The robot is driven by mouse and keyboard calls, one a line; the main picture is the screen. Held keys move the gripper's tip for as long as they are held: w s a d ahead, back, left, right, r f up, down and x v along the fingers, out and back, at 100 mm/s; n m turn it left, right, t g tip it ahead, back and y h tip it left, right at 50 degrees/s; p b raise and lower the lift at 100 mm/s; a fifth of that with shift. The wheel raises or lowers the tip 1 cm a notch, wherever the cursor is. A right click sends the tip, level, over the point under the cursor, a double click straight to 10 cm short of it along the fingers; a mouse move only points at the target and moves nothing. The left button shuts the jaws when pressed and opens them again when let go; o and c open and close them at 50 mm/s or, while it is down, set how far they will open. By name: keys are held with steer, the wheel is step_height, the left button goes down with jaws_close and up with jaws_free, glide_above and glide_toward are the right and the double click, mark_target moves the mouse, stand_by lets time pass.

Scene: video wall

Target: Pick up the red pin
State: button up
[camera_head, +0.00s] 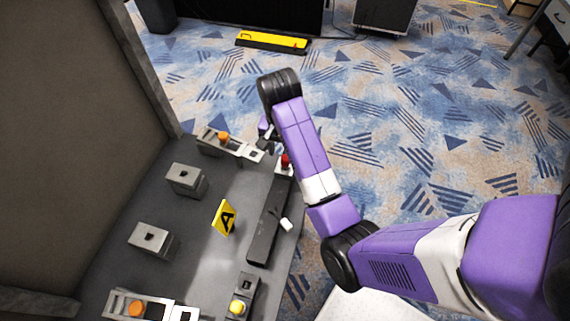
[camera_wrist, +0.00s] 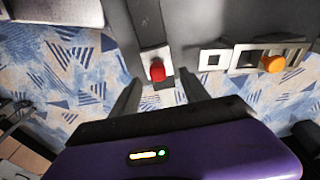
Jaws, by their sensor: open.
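The red pin (camera_head: 286,160) sits on a small pale block at the far end of a long dark bar, near the table's right edge. My arm partly hides it in the head view. In the wrist view the red pin (camera_wrist: 157,71) is at upper centre, between the lines of my two fingers. My gripper (camera_wrist: 160,82) is open and empty, with one finger to each side of the pin. In the head view my gripper (camera_head: 267,142) is just left of and beyond the pin, mostly hidden by my arm. I cannot tell its height above the pin.
Orange pins stand on fixtures at the far end (camera_head: 223,136) and near end (camera_head: 136,308) of the table; a yellow pin (camera_head: 237,307) is at the front. Carpet lies open to the right.

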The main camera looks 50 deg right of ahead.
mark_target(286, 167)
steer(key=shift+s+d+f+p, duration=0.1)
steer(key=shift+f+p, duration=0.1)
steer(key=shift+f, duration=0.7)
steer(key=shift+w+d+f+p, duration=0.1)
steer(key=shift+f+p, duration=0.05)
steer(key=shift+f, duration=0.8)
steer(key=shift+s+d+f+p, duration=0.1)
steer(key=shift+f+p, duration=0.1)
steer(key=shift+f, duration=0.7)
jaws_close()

________________________________________

* **Exercise**
Set every line down exactly as written, leaving each picture out.

* **Task output**
The robot is driven by mouse and keyboard calls, one a line; the main picture is the screen. Held keys move the gripper's tip for as long as they are held: w s a d ahead, back, left, right, r f up, down and x v along the fingers, out and back, at 100 mm/s; n m turn it left, right, t g tip it ahead, back and y h tip it left, right at 50 degrees/s; p b raise and lower the lift at 100 mm/s; a fifth of that with shift. The wheel raises or lowers the tip 1 cm a notch, wherever the cursor is. A right click sends the tip, level, over the point under the cursor, a double click straight to 10 cm short of it along the fingers; a mouse move only points at the target and moves nothing. The left button shuts the jaws when pressed and opens them again when let go; o and c open and close them at 50 mm/s or, while it is down, set how far they will open. By name: keys are held with steer, the wheel is step_height, the left button goes down with jaws_close and up with jaws_free, glide_above and glide_toward are the right and the double click, mark_target moves the mouse, stand_by lets time pass.

Scene: video wall

Target: Pick up the red pin
State: button up
[camera_head, +0.00s] 
[camera_wrist, +0.00s] 
Jaws, by their sensor: open.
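The red pin (camera_head: 286,160) sits on a small pale block at the far end of a long dark bar, near the table's right edge. My arm partly hides it in the head view. In the wrist view the red pin (camera_wrist: 157,71) is at upper centre, between the lines of my two fingers. My gripper (camera_wrist: 160,82) is open and empty, with one finger to each side of the pin. In the head view my gripper (camera_head: 267,142) is just left of and beyond the pin, mostly hidden by my arm. I cannot tell its height above the pin.
Orange pins stand on fixtures at the far end (camera_head: 223,136) and near end (camera_head: 136,308) of the table; a yellow pin (camera_head: 237,307) is at the front. Carpet lies open to the right.

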The main camera looks 50 deg right of ahead.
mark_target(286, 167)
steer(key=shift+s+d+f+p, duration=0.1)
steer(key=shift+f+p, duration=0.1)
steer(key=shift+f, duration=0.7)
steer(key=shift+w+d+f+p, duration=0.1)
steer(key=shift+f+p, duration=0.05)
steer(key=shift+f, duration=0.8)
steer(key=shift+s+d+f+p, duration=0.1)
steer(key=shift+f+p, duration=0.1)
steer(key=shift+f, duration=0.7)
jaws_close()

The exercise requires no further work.